As a country that has benefited more than pretty well any other (alongside Spain) from the EU’s largesse, it is quite something that the Celtic tiger has turned on what was the goose that laid the golden egg.
Beyond that, though, it raises the broader question. Will the EU ever listen to its citizens?
Don’t get me wrong – I am not a eurosceptic and this is not a rant against the EU.
But it has now been 7 years since the Convention on the Future of Europe started to draw up proposals for an EU constitution. That was then rejected by both the French and the Dutch in referenda in 2005. It was then re-named the Lisbon Treaty and has now been rejected by the only country that is holding a referendum.
Now I speak as one of the only people in the whole of Europe to have actually read what was the European constitution. Extraordinarily, it is actually the most readable and sensible document I have ever read about the EU. Contrary to popular belief, it does not really centralize much at all. Most of the powers it gives to Brussels are ones in justice and home affairs which the UK wants to have at European level as it would improve our ability to deal with international and cross-border crime.
The constitution also gave some powers to the national Parliaments in the EU for the first time ever. It also set out a mechanism for leaving the EU which currently does not exist.
But the constitution was voted down by two countries who were founders of the EU – France and the Netherlands.
So what did the EU’s leaders do? They took out the flag and the anthem, called it a Treaty and claimed that it was something entirely different. That is a straightforward lie. Anybody who knows anything about the constitution and the Treaty knows full well that the two are basically identical. Don’t kid us.

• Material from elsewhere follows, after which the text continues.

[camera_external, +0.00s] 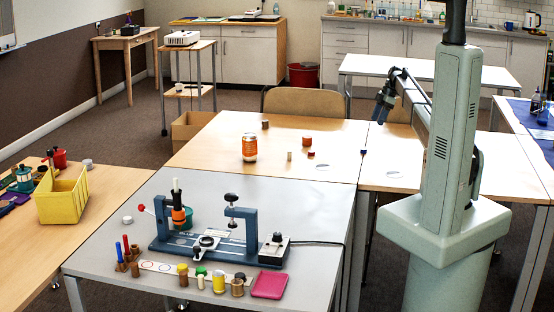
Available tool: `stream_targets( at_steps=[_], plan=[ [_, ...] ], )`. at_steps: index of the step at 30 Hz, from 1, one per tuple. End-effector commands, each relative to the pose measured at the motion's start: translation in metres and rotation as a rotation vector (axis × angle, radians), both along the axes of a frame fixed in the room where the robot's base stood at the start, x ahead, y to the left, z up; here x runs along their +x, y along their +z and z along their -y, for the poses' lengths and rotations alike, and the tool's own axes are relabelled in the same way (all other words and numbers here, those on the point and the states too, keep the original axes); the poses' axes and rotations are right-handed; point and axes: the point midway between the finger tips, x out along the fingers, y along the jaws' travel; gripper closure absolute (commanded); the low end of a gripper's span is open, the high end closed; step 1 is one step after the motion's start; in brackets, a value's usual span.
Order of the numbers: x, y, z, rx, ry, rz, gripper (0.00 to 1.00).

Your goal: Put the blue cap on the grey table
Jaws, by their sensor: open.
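A small blue piece (363,152), which looks like the blue cap, lies on the wooden table near its right seam. The grey table (310,205) stands in front of that wooden table, with a test rig on it. My gripper (379,118) hangs in the air at the end of my arm, above and a little right of the blue piece in the picture. It is small here; it is open and nothing shows in it. The blue piece is apart from it.
On the wooden table (215,150) stand an orange-labelled jar (250,148), a red-brown cap (307,141) and small pieces. The grey table holds the blue rig (190,247), a pink pad (269,285) and several pegs; its right rear is clear. A yellow bin (62,205) stands left.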

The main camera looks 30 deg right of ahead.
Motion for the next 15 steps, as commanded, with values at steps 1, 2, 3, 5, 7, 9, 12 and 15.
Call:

And now the Treaty has been rejected too by one of the most pro-EU countries in Europe.
It had been thought that the EU would not be able to survive once it became 27 member states without a new constitution or Treaty. But the fact of the matter has been – and this has been shown through independent research – the EU has worked extremely well without a new Treaty or constitution. And the member states know that.
So the EU’s leaders must listen to the people of Europe and not ride roughshod over them again. They have to drop the Lisbon Treaty.
But of course, they won’t. They will invent some sham to get it through against the wishes of the electorate.
And they wonder why the EU is unpopular?